#### Data excerpt
============================================================
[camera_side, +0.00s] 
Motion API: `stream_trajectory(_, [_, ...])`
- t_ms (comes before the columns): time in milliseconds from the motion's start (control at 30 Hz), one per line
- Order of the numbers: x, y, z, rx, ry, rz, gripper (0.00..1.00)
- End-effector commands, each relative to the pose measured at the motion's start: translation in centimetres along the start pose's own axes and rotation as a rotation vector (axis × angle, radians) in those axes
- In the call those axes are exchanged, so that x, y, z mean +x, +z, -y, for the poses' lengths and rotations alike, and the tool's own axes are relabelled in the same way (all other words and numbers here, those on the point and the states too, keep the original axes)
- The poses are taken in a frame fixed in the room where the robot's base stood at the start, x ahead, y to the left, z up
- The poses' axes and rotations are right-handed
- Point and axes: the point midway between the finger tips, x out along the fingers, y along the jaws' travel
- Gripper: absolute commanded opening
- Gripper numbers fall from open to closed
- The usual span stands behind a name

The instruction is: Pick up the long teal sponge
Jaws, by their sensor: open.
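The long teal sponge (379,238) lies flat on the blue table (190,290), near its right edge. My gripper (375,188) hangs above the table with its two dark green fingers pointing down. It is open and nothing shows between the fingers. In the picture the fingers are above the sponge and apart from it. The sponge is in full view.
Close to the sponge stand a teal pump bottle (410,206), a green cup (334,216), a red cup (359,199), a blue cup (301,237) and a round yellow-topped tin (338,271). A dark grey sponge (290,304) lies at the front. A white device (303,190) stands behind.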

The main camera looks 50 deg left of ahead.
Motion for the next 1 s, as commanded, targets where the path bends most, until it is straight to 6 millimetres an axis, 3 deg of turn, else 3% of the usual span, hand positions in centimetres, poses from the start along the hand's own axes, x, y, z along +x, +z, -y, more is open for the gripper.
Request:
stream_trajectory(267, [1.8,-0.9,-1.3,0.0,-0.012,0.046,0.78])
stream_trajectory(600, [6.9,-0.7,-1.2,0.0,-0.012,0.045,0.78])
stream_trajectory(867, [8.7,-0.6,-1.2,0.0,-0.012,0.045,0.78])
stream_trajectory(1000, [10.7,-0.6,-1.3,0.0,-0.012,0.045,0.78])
============================================================
#### Written instruction
Isolate the lines above that contain the word "along" and copy them.

#### Answer to this task
- End-effector commands, each relative to the pose measured at the motion's start: translation in centimetres along the start pose's own axes and rotation as a rotation vector (axis × angle, radians) in those axes
- Point and axes: the point midway between the finger tips, x out along the fingers, y along the jaws' travel
Motion for the next 1 s, as commanded, targets where the path bends most, until it is straight to 6 millimetres an axis, 3 deg of turn, else 3% of the usual span, hand positions in centimetres, poses from the start along the hand's own axes, x, y, z along +x, +z, -y, more is open for the gripper.

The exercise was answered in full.